─── Data supplied
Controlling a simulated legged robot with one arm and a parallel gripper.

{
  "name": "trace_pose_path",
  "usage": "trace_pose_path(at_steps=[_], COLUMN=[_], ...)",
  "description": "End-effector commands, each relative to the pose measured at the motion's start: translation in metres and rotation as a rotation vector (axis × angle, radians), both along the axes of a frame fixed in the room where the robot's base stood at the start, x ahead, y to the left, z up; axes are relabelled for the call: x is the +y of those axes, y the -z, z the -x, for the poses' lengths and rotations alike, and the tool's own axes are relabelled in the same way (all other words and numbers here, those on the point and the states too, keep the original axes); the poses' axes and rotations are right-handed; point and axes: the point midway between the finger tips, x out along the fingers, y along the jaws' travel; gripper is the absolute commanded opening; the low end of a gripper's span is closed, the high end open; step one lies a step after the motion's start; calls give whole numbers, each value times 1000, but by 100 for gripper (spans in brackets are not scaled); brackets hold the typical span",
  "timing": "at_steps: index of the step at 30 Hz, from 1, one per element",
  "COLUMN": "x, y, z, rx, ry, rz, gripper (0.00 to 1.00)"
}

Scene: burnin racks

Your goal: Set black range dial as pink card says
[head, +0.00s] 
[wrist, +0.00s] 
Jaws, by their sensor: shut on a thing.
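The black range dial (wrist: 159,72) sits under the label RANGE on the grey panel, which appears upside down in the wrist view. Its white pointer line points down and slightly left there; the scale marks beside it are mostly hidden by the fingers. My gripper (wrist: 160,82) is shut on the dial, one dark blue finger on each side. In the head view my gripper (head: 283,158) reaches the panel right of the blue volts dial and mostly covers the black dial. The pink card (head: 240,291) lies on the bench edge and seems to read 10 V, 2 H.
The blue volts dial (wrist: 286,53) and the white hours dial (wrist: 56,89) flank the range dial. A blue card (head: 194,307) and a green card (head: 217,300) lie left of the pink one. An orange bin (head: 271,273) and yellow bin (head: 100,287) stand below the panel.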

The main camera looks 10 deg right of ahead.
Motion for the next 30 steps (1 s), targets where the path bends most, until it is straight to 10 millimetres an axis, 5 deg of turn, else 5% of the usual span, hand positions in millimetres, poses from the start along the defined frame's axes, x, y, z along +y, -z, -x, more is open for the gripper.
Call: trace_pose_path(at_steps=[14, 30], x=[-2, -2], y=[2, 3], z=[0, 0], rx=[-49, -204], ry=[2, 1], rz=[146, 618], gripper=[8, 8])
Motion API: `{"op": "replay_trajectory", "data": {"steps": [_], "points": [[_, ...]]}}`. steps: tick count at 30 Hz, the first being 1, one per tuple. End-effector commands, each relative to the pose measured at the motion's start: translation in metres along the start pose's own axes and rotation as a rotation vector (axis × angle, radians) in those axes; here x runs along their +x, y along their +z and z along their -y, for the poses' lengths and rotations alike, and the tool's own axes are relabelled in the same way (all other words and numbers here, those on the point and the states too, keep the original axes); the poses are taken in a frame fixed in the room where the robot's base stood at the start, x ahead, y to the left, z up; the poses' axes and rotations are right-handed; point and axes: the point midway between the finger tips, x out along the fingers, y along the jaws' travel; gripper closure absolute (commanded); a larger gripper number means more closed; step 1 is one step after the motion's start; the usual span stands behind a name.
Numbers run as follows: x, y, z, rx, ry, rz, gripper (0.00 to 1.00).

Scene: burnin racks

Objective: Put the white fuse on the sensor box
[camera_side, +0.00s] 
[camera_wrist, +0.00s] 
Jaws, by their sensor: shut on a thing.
──────
Job: Reproduce the records above exactly as they appear.

Correct result:
Controlling a simulated legged robot with one arm and a parallel gripper.

{
  "name": "trace_pose_path",
  "usage": "trace_pose_path(at_steps=[_], COLUMN=[_], ...)",
  "description": "End-effector commands, each relative to the pose measured at the motion's start: translation in metres and rotation as a rotation vector (axis × angle, radians), both along the axes of a frame fixed in the room where the robot's base stood at the start, x ahead, y to the left, z up; axes are relabelled for the call: x is the +y of those axes, y the -z, z the -x, for the poses' lengths and rotations alike, and the tool's own axes are relabelled in the same way (all other words and numbers here, those on the point and the states too, keep the original axes); the poses' axes and rotations are right-handed; point and axes: the point midway between the finger tips, x out along the fingers, y along the jaws' travel; gripper is the absolute commanded opening; the low end of a gripper's span is closed, the high end open; step one lies a step after the motion's start; calls give whole numbers, each value times 1000, but by 100 for gripper (spans in brackets are not scaled); brackets hold the typical span",
  "timing": "at_steps: index of the step at 30 Hz, from 1, one per element",
  "COLUMN": "x, y, z, rx, ry, rz, gripper (0.00 to 1.00)"
}

Scene: burnin racks

Your goal: Set black range dial as pink card says
[head, +0.00s] 
[wrist, +0.00s] 
Jaws, by their sensor: shut on a thing.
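The black range dial (wrist: 159,72) sits under the label RANGE on the grey panel, which appears upside down in the wrist view. Its white pointer line points down and slightly left there; the scale marks beside it are mostly hidden by the fingers. My gripper (wrist: 160,82) is shut on the dial, one dark blue finger on each side. In the head view my gripper (head: 283,158) reaches the panel right of the blue volts dial and mostly covers the black dial. The pink card (head: 240,291) lies on the bench edge and seems to read 10 V, 2 H.
The blue volts dial (wrist: 286,53) and the white hours dial (wrist: 56,89) flank the range dial. A blue card (head: 194,307) and a green card (head: 217,300) lie left of the pink one. An orange bin (head: 271,273) and yellow bin (head: 100,287) stand below the panel.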

The main camera looks 10 deg right of ahead.
Motion for the next 30 steps (1 s), targets where the path bends most, until it is straight to 10 millimetres an axis, 5 deg of turn, else 5% of the usual span, hand positions in millimetres, poses from the start along the defined frame's axes, x, y, z along +y, -z, -x, more is open for the gripper.
Call: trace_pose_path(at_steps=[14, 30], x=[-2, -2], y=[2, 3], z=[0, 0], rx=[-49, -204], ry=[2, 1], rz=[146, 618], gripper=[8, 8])
Motion API: `{"op": "replay_trajectory", "data": {"steps": [_], "points": [[_, ...]]}}`. steps: tick count at 30 Hz, the first being 1, one per tuple. End-effector commands, each relative to the pose measured at the motion's start: translation in metres along the start pose's own axes and rotation as a rotation vector (axis × angle, radians) in those axes; here x runs along their +x, y along their +z and z along their -y, for the poses' lengths and rotations alike, and the tool's own axes are relabelled in the same way (all other words and numbers here, those on the point and the states too, keep the original axes); the poses are taken in a frame fixed in the room where the robot's base stood at the start, x ahead, y to the left, z up; the poses' axes and rotations are right-handed; point and axes: the point midway between the finger tips, x out along the fingers, y along the jaws' travel; gripper closure absolute (commanded); a larger gripper number means more closed; step 1 is one step after the motion's start; the usual span stands behind a name.
Numbers run as follows: x, y, z, rx, ry, rz, gripper (0.00 to 1.00).

Scene: burnin racks

Objective: Put the white fuse on the sensor box
[camera_side, +0.00s] 
[camera_wrist, +0.00s] 
Jaws, by their sensor: shut on a thing.

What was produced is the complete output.